Но живут, живут в N измереньях
Вихри воль, циклоны мыслей, те,
Кем смешны мы с нашим детским зреньем,
С нашим шагом по одной черте!
Наши солнца, звезды, все в пространстве,
Вся безгранность, где и свет бескрыл, —
Лишь фестон в том праздничном убранстве,
Чем их мир свой гордый облик скрыл.
Наше время — им чертеж на плане.
Вкось глядя, как мы скользим во тьме,
Боги те тщету земных желаний
Метят снисходительно в уме.
Ни «сфер сонаты», ни «боги» в рамки советской литературы не помещались, да и Пифагор присутствует здесь не как автор известной теоремы. «Пифагор учил о „музыке сфер“», — академически сообщил Брюсов в примечании. В стихотворении «Мы и те» (17 февраля 1922) речь тоже идет не только об истинности гелиоцентрической системы Пифагора в сравнении с геоцентрической системой Птоломея:
Велика ли корысть, что из двух соперников древности
Пифагором в веках побежден Птоломей…
Здесь говорится о победе Посвященного над непосвященным, сакральной науки над профанической. О том же годом позже писал Бенедикт Лившиц:
И все-таки системы Птоломея
Не признаю ни в жизни, ни в стихе!
О «научной поэзии» Брюсова говорили много, особенно после его смерти. То провозглашали ее продолжением традиций Лукреция, Джордано Бруно и Ломоносова, то сводили к попыткам реализовать путаные построения Рене Гиля, который сам не преуспел в практическом воплощении своих теорий. Спорили, есть ли у «научной поэзии» принципиальные отличия от всякой другой, могут ли проблемы и достижения науки быть полноправным источником поэтического вдохновения наряду с более традиционными, достаточно ли коснуться этих тем в стихах или надо обладать особым мировоззрением. Более узко вопрос ставился так: удалось ли Брюсову создать «научную поэзию» и можно ли считать эти опыты творческим достижением?

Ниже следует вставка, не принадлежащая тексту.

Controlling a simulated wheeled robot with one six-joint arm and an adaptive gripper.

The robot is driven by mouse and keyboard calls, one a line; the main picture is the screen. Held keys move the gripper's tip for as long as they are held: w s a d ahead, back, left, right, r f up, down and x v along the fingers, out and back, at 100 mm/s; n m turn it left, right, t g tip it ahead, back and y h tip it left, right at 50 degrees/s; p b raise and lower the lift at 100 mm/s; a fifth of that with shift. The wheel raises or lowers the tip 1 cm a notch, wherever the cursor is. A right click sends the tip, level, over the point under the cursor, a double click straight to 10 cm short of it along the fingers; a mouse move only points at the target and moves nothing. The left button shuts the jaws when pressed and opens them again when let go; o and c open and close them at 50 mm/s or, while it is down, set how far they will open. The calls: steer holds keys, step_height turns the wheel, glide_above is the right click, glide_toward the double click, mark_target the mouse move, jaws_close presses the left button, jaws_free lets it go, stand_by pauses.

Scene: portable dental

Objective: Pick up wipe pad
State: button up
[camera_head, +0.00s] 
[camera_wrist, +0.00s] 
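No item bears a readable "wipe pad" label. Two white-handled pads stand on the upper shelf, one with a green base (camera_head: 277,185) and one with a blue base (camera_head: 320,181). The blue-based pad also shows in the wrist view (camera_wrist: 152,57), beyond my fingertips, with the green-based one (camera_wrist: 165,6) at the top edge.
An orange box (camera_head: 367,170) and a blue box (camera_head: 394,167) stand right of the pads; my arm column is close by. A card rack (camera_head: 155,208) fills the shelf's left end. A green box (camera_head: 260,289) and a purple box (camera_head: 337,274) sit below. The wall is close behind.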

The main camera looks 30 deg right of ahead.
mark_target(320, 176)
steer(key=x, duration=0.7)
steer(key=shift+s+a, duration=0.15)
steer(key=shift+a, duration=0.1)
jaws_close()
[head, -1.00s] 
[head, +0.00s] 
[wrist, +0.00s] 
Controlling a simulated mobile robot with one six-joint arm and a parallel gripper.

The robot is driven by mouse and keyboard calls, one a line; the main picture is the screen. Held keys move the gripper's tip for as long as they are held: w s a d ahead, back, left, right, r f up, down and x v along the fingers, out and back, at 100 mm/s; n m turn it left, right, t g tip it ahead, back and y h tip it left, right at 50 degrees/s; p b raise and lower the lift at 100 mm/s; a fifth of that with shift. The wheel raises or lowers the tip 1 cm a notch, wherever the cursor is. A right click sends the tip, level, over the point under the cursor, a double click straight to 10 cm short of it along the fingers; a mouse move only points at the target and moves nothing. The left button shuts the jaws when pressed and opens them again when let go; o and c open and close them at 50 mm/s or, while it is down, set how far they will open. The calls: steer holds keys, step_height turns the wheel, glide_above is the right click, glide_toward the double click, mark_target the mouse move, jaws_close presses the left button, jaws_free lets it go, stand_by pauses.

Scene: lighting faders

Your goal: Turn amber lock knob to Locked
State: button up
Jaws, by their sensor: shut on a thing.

«Увы! Новые мои стихи во всех возбуждают недоумение — писал Брюсов 3 февраля 1924 года Кусикову. — А я знаю, что они в сто раз лучше и значительнее, чем прежние»{36}. Отзывы современников о «Далях» были неутешительными. «Спиралей пляску, друг, давно понять пора нам…», — гаерствовал в «Правде» Демьян Бедный, войдя в роль Буренина. «В книге есть все, — иронизировал Шершеневич, — отзвук правильных мыслей (в предисловии), отзвук достижений футуризма (ритм и созвучия), имажинизма (грамматика), нет только одного — понимания, зачем это делается»{37}. «Мало вводить научные термины в поэтический лексикон, нужно еще научное мировосприятие, что как раз и отсутствует у автора, несмотря на всю его начитанность и эрудицию»{38}. Лишь немногие считали, что поэт «нашел и новые мысли, и новые формы для своих новых стихов» и что «он стоял на пороге какой-то новой дороги»{39}. Мочульский назвал «научную поэзию» «убийственной затеей»: «Из сочетания „научности“ с „конструктивностью“ вырастают самые чудовищные из его произведений»{40}. Один из наиболее образованных комсомольских поэтов Виссарион Саянов, сетуя на обилие непонятных слов в поздних стихах Валерия Яковлевича, честно признался, что они «подорвали уважение к поэзии Брюсова у людей нашего поколения»{41}.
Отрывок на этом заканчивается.